__WHAT YOU WILL DO__. Transcribe the material exactly. Images do not belong in the copy.
-- START OF INFORMATION SUPPLIED --
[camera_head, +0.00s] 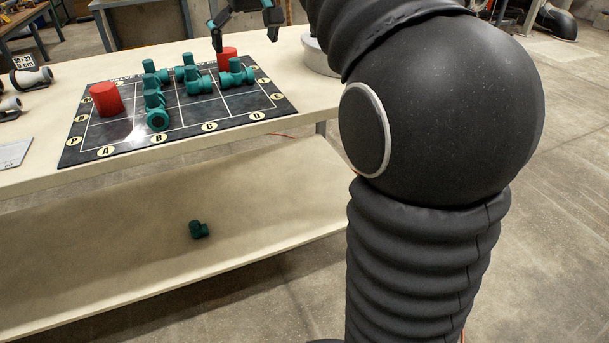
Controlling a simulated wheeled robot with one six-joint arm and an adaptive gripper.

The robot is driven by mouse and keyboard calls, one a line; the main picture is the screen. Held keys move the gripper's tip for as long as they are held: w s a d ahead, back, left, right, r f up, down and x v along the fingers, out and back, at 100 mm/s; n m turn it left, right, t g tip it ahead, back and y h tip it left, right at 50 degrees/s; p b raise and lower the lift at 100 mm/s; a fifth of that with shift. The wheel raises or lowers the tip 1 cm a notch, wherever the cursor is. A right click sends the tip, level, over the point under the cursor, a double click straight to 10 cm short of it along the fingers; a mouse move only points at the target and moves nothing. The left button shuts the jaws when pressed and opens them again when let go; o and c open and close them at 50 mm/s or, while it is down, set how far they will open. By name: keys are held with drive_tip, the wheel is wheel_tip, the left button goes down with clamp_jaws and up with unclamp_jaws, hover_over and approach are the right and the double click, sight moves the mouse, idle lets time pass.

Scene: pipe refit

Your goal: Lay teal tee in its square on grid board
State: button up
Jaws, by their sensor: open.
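The black grid board (195,133) lies on the table, with white lines and lettered edges. Several teal pipe fittings stand or lie on it. A tee-like teal fitting (236,74) is at the right, in front of a red cylinder. Other teal fittings are a cluster (190,77) near the back middle and a group (155,110) toward the front in the left-middle columns. One more teal fitting (198,230) lies on the lower shelf. I cannot tell which is the tee in question. My gripper (245,38) is open and apparently empty, above the board's back right; its upper part is cut off.
Red cylinders stand on the board at left (105,98) and back right (228,58). White-and-black fittings (30,78) and a grey plate (14,153) are on the table's left. A round white object (318,56) is at right. The lower shelf (120,260) is mostly clear.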

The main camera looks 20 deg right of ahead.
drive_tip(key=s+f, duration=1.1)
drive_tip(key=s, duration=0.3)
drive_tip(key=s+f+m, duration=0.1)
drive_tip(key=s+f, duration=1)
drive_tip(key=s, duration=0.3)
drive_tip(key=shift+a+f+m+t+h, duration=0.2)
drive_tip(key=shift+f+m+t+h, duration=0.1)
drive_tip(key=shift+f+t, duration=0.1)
-- END OF INFORMATION SUPPLIED --
__EXERCISE ANSWER__.
[camera_head, +0.00s] 
Controlling a simulated wheeled robot with one six-joint arm and an adaptive gripper.

The robot is driven by mouse and keyboard calls, one a line; the main picture is the screen. Held keys move the gripper's tip for as long as they are held: w s a d ahead, back, left, right, r f up, down and x v along the fingers, out and back, at 100 mm/s; n m turn it left, right, t g tip it ahead, back and y h tip it left, right at 50 degrees/s; p b raise and lower the lift at 100 mm/s; a fifth of that with shift. The wheel raises or lowers the tip 1 cm a notch, wherever the cursor is. A right click sends the tip, level, over the point under the cursor, a double click straight to 10 cm short of it along the fingers; a mouse move only points at the target and moves nothing. The left button shuts the jaws when pressed and opens them again when let go; o and c open and close them at 50 mm/s or, while it is down, set how far they will open. By name: keys are held with drive_tip, the wheel is wheel_tip, the left button goes down with clamp_jaws and up with unclamp_jaws, hover_over and approach are the right and the double click, sight moves the mouse, idle lets time pass.

Scene: pipe refit

Your goal: Lay teal tee in its square on grid board
State: button up
Jaws, by their sensor: open.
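The black grid board (195,133) lies on the table, with white lines and lettered edges. Several teal pipe fittings stand or lie on it. A tee-like teal fitting (236,74) is at the right, in front of a red cylinder. Other teal fittings are a cluster (190,77) near the back middle and a group (155,110) toward the front in the left-middle columns. One more teal fitting (198,230) lies on the lower shelf. I cannot tell which is the tee in question. My gripper (245,38) is open and apparently empty, above the board's back right; its upper part is cut off.
Red cylinders stand on the board at left (105,98) and back right (228,58). White-and-black fittings (30,78) and a grey plate (14,153) are on the table's left. A round white object (318,56) is at right. The lower shelf (120,260) is mostly clear.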

The main camera looks 20 deg right of ahead.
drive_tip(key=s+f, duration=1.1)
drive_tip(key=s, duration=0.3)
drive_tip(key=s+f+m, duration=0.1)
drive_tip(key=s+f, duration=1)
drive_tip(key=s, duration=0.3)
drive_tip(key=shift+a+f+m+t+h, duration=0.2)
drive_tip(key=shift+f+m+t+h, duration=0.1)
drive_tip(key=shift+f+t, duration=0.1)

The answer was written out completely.